======== Given records
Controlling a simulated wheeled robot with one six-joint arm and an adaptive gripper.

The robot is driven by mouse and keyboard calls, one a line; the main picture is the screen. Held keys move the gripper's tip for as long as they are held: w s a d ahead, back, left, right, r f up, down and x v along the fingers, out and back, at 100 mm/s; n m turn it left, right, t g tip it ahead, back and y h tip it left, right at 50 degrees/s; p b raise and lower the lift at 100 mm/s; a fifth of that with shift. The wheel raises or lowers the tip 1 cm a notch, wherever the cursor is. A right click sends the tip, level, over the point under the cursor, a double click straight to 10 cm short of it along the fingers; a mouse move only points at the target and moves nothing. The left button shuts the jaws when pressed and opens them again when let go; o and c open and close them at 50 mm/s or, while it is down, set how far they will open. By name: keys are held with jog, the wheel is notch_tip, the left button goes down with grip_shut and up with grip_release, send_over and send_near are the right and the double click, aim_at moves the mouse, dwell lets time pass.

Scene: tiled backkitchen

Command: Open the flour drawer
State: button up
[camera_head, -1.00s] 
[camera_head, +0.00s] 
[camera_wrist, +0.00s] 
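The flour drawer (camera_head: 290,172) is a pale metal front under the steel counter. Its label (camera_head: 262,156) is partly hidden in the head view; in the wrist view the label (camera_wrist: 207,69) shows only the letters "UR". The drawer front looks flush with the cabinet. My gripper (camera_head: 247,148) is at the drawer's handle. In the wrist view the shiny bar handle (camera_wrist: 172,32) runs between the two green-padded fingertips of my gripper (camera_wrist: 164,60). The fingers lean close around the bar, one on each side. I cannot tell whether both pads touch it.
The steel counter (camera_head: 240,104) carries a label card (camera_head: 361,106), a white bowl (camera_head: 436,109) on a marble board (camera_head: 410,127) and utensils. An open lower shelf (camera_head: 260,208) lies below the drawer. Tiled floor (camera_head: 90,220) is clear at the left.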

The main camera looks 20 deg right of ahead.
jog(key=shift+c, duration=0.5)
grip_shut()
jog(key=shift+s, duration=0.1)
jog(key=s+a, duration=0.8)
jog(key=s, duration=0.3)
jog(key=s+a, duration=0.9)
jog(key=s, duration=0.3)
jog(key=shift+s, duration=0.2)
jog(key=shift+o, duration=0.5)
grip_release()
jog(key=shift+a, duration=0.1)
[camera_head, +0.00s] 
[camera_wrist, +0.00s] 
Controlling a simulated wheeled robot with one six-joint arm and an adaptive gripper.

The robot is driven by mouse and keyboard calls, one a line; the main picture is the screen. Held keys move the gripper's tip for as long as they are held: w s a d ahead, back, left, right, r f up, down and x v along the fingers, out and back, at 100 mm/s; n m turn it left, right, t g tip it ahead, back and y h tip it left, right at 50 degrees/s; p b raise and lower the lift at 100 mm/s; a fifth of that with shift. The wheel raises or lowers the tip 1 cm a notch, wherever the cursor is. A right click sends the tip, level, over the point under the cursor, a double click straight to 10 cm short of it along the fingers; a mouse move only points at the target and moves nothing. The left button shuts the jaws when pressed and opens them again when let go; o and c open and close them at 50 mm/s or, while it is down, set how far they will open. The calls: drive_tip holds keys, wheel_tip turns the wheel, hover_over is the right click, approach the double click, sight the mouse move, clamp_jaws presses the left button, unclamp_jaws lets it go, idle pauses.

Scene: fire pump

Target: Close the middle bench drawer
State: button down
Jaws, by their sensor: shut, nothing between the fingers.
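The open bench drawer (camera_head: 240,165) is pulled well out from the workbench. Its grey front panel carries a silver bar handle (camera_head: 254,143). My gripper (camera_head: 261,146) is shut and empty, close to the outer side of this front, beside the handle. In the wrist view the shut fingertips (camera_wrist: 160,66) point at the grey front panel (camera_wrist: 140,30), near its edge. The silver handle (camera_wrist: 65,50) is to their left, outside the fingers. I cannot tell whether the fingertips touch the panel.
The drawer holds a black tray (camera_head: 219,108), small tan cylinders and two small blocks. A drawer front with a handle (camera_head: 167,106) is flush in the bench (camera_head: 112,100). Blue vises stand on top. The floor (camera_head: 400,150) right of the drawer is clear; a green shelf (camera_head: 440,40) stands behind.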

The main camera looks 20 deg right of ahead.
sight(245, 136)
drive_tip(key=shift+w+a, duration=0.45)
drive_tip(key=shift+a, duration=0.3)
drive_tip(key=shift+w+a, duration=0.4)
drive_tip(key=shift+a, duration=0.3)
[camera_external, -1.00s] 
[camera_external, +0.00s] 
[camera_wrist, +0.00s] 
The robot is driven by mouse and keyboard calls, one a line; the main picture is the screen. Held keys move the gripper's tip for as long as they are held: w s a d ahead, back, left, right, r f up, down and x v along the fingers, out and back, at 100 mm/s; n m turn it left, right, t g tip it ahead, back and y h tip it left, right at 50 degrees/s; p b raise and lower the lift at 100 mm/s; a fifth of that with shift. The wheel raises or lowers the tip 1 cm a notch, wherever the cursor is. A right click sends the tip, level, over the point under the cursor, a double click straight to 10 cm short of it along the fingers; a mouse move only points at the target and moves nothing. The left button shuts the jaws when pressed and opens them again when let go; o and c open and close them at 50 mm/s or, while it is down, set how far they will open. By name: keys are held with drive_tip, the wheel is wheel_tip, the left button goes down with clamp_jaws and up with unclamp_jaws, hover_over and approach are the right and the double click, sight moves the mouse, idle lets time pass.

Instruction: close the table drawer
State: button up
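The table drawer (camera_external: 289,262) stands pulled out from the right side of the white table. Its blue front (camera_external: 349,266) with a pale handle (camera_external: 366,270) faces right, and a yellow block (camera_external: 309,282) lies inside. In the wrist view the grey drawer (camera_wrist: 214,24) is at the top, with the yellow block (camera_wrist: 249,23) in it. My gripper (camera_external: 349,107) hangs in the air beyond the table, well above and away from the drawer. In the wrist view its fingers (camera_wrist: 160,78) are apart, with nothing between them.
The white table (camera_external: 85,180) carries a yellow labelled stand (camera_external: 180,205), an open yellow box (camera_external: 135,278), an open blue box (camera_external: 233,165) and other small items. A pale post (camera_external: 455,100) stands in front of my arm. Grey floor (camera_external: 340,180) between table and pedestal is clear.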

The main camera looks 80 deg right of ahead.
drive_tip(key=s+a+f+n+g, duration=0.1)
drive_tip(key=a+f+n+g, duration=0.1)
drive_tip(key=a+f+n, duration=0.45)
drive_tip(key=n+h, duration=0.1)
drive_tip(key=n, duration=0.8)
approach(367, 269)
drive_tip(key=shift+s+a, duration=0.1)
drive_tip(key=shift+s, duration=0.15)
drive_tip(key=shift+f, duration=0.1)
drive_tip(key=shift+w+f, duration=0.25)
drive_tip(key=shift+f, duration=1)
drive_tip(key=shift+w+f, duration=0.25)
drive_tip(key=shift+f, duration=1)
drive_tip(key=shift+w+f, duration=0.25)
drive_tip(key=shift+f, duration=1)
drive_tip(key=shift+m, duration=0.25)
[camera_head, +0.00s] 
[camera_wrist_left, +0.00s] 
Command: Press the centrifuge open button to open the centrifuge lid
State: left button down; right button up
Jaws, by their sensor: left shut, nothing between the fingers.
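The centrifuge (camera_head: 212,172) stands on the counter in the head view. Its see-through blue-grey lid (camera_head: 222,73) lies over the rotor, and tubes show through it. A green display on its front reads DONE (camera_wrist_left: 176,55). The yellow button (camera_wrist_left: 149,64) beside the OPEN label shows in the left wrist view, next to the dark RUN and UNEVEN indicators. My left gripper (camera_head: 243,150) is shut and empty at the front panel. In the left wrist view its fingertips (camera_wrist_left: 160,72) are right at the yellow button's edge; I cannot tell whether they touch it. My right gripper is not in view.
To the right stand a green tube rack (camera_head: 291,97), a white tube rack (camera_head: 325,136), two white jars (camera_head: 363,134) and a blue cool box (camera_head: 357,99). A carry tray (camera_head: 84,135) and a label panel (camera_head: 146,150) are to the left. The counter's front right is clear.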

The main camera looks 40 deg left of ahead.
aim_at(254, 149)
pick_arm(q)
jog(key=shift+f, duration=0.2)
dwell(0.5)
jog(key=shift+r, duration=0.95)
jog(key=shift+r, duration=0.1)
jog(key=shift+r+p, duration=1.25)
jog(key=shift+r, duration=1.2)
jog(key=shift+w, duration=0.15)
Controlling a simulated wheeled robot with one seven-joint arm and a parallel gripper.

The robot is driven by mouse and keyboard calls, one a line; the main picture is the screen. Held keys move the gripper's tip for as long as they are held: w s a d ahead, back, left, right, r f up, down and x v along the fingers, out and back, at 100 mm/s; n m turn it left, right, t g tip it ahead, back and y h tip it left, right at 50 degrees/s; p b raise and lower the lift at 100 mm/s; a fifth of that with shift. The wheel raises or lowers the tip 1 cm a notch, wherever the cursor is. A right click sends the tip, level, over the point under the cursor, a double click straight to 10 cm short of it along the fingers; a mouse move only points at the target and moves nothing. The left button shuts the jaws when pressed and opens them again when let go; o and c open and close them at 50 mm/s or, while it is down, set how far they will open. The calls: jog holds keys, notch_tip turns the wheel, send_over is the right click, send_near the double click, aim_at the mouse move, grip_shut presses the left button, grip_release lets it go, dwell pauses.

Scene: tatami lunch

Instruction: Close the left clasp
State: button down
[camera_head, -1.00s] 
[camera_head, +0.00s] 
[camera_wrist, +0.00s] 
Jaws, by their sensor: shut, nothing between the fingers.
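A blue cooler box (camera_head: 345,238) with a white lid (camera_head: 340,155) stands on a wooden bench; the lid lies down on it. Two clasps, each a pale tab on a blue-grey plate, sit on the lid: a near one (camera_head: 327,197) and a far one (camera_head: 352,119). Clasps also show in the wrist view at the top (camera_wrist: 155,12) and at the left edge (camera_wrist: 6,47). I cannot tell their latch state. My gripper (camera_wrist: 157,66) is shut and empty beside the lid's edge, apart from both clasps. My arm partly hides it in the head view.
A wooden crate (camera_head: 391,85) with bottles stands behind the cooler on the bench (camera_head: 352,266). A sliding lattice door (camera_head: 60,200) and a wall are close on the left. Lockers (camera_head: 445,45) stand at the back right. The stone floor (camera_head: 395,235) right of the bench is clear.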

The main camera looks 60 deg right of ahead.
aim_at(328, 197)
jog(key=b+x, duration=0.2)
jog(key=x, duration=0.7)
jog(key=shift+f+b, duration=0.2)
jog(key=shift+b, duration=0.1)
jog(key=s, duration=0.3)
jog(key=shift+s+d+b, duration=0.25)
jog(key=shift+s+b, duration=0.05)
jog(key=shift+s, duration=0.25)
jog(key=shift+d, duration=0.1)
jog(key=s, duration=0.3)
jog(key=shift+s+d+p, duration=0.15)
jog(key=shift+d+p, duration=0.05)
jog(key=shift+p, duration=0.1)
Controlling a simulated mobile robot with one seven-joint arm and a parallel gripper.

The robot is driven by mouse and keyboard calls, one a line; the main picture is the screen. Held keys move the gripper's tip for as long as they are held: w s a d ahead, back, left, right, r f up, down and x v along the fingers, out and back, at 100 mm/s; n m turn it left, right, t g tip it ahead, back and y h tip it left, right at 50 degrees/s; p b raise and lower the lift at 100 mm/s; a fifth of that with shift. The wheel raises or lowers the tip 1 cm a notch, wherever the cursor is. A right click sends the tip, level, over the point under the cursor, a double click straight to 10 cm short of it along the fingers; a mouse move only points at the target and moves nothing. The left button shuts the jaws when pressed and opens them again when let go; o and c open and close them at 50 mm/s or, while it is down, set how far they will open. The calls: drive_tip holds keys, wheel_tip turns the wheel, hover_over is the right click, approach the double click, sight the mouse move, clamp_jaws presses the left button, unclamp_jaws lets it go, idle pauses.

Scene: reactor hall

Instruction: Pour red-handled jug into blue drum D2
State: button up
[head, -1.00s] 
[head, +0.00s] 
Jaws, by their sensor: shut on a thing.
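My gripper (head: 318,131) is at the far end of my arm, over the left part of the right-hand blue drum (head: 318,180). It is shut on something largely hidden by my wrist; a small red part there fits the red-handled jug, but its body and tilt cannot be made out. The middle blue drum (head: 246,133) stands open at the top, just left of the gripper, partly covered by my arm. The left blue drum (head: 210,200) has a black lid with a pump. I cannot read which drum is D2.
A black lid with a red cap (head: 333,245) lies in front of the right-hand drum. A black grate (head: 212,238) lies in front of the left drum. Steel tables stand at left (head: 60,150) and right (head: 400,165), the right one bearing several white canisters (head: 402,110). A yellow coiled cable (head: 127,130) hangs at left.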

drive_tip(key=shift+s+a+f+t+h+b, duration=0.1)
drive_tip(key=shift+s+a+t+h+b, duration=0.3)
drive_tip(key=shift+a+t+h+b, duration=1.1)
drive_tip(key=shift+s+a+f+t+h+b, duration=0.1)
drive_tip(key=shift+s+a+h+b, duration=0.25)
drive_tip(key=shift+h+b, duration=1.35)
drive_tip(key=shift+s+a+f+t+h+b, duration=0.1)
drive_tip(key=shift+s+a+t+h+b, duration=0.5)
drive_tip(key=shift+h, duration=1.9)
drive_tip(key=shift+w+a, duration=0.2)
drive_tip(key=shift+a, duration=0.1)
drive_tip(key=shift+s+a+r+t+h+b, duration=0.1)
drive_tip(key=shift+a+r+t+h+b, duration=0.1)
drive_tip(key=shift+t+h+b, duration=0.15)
================
--- What is being asked ---
Collect the lines of the data that carry the word "Instruction".

--- Correct output ---
Instruction: close the table drawer
Instruction: Close the left clasp
Instruction: Pour red-handled jug into blue drum D2

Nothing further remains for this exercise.